> [YOUR TASK]: Seek out every line containing the word "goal", and copy each.

> [EXTRACTED MATERIAL]:
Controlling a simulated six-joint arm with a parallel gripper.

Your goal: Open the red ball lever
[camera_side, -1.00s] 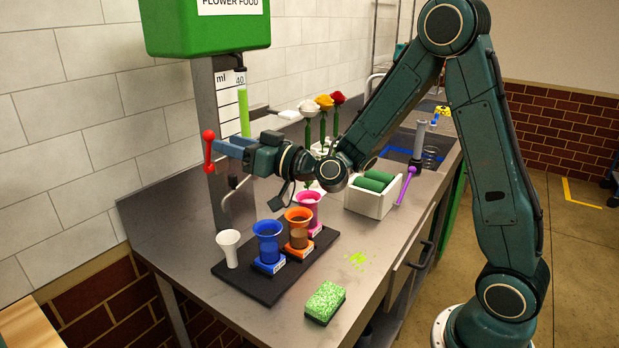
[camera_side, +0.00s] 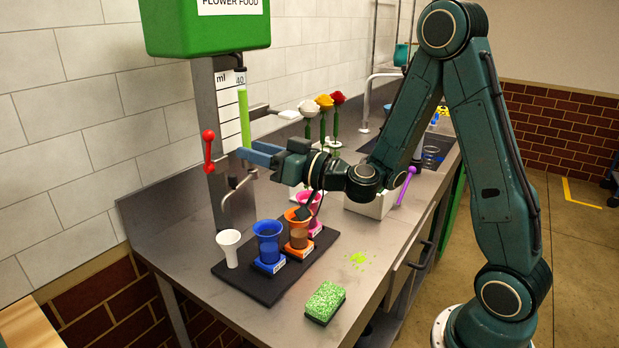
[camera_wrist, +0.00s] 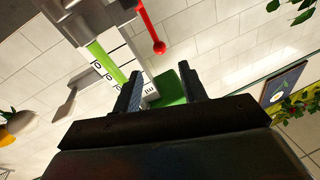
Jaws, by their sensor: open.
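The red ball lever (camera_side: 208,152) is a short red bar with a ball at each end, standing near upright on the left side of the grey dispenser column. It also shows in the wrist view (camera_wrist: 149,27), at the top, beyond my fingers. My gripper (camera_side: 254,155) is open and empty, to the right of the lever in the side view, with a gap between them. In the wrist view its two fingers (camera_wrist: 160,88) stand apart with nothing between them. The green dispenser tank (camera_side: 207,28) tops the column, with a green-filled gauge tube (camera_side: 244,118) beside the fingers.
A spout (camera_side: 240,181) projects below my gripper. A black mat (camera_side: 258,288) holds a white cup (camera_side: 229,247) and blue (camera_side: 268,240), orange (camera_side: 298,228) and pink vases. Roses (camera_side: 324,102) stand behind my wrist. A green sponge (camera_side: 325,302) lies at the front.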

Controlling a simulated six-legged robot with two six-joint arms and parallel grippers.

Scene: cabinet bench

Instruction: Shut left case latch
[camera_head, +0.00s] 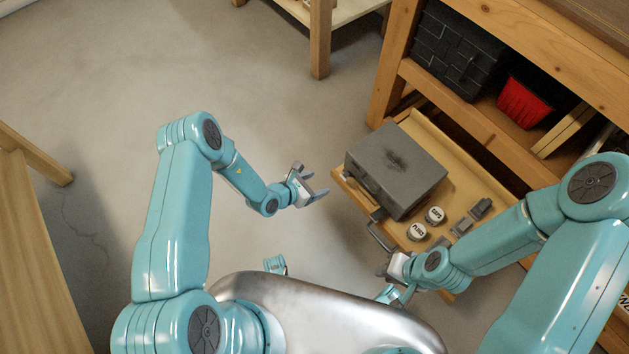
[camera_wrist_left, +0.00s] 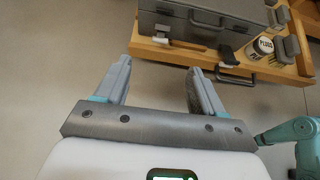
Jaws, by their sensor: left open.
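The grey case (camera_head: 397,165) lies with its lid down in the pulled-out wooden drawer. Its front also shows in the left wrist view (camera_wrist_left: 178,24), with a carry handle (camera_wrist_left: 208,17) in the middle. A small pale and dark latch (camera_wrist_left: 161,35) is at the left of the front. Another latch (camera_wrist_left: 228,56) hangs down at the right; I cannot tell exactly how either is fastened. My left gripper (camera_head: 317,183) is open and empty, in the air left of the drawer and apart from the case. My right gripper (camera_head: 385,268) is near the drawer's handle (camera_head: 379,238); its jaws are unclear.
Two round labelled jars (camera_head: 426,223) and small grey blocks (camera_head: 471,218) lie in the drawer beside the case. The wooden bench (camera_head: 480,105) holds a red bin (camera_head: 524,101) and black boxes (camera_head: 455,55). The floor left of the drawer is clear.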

--

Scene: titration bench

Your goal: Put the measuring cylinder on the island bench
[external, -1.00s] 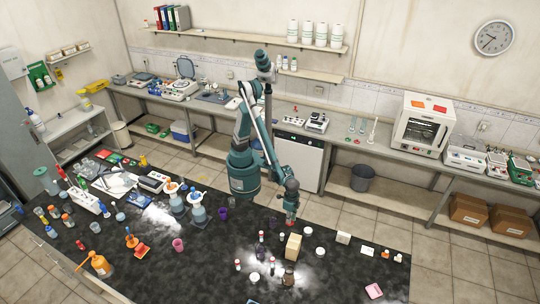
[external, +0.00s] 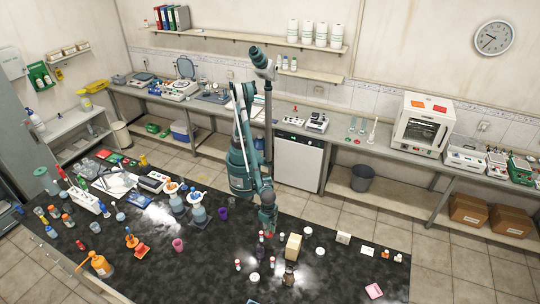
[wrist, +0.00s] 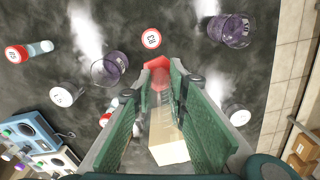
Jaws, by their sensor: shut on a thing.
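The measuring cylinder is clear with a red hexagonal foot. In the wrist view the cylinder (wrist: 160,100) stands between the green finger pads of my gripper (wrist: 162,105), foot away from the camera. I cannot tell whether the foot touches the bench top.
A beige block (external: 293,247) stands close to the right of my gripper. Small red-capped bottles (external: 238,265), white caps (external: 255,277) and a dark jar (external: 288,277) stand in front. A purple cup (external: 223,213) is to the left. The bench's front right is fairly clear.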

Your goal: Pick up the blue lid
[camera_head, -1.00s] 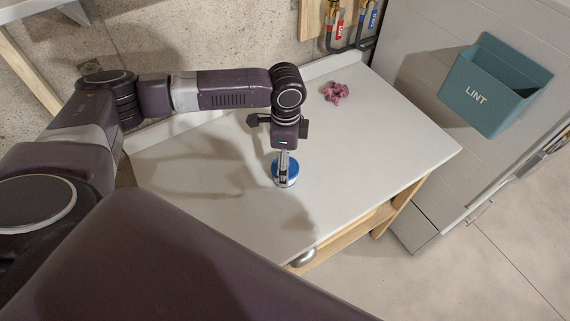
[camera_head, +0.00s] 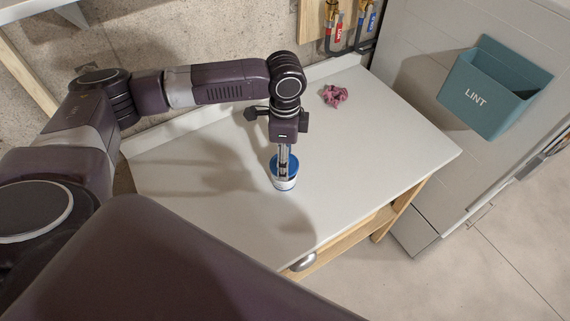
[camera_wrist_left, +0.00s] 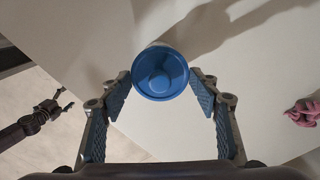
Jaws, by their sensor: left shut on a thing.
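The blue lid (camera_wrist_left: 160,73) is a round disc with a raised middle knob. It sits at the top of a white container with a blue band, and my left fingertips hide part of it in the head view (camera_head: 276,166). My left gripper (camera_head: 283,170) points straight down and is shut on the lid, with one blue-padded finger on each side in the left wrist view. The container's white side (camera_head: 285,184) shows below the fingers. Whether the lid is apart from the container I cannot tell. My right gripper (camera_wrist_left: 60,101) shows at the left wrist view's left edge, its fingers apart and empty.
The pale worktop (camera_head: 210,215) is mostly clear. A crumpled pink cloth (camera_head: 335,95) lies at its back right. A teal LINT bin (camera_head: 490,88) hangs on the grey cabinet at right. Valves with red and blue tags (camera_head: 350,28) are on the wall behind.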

> [THE REPLY]:
Your goal: Open the red ball lever
Your goal: Put the measuring cylinder on the island bench
Your goal: Pick up the blue lid

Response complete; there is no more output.